Todavia, deve se ter em vista que “com a inserção no ordenamento jurídico do dever de mitigar, os interesses do credor, do devedor e da sociedade como um todo ficam alinhados”56. Diz-se que os interesses de ambas as partes ficam alinhados pois cooperando o credor com o mutuário para que esse satisfaça seu débito, propiciará uma reação em cadeia no ciclo econômico, favorável ao desenvolvimento, com a realização de lucro pelo credor, a retomada de novos empréstimos pelo mutuário e consequentes reinvestimentos, os quais geram novos postos de trabalho e a circulação de riquezas.
Diante de tais pressupostos, concluímos desde já e adotamos como premissa o entendimento de que “ Não mitigar passa a ser a pior conduta para o credor, assim como é a pior conduta do ponto de vista social de preservação de riquezas”57.
Assim sendo as instituições financeiras operadoras do Sistema Nacional do Crédito Rural deveriam ser induzidas a adotar a conduta que mais interessa à sociedade, que perpassa necessariamente pela mitigação dos prejuízos dos produtores rurais que obtém empréstimos para custeio e investimento na produção agropecuária nacional.
53 Op.

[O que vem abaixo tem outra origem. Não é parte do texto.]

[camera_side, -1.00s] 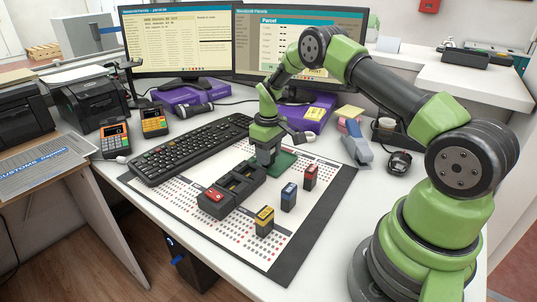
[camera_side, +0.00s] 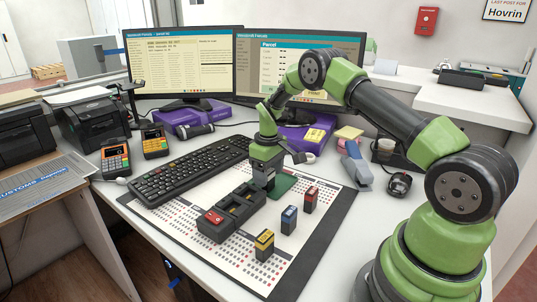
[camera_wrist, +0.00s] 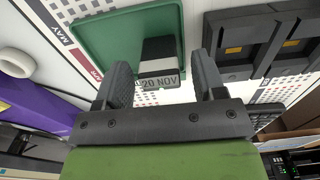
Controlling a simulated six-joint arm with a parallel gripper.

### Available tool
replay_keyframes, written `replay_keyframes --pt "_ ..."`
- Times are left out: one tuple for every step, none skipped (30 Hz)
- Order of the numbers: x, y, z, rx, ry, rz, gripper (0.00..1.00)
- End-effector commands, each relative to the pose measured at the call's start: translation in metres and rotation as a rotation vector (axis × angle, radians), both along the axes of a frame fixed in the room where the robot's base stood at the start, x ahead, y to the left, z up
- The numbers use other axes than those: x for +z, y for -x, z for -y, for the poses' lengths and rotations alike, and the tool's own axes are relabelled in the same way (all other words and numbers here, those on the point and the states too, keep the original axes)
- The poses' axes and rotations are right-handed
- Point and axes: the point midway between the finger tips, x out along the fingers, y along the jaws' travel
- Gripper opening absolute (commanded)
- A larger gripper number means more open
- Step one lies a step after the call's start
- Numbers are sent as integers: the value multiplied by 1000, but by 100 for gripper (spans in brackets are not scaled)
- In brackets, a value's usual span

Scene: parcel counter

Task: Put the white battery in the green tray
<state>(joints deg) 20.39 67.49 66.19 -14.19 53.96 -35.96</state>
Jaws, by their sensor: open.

Cit. p. 111.
54 Nessa reflexão ignora-se o risco relativo a liquidez dos mutuários, eis que um maior número de inadimplentes não representa necessariamente maior lucro.
55 “Se os danos majorados pela falta de mitigação são igualmente difíceis de serem apurados, essa não parece ser uma estratégia racional, pois o credor estaria se submetendo a maiores riscos. Assim, o credor apenas terá incentivo para não mitigar, em razão da incerteza de recuperar todos os danos, se os danos majorados forem mais fáceis de serem apurados em futuro processo judicial”. XXXXX, Xxxxxxxxx Xxxx Xxxxxxx. Mitigação dos Prejuízos no Direito Contratual. 1° Edição. Saraiva. São Paulo. 2.013. p. 111.
56 Op. Cit. p. 111.
57 Op. Cit. p. 111.
CAPÍTULO 2: ANÁLISE DA CÉDULA DE CRÉDITO RURAL, PRINCIPAL INSTRUMENTO JURÍDICO UTILIZADO NAS RELAÇÕES DE CRÉDITO RURAL
1 Breve retrospecto sobre a evolução dos instrumentos jurídicos institucionalizados para celebração das operações de financiamento rural
Desde o século XVIII assistimos no Brasil a busca por inúmeras modalidades de títulos de crédito e contratos que melhor se adequassem as relações de crédito rural. Nesse percurso o foco foi e continua sendo a disponibilização para as partes de instrumentos jurídicos menos onerosos, menos burocráticos e mais seguros para o credor.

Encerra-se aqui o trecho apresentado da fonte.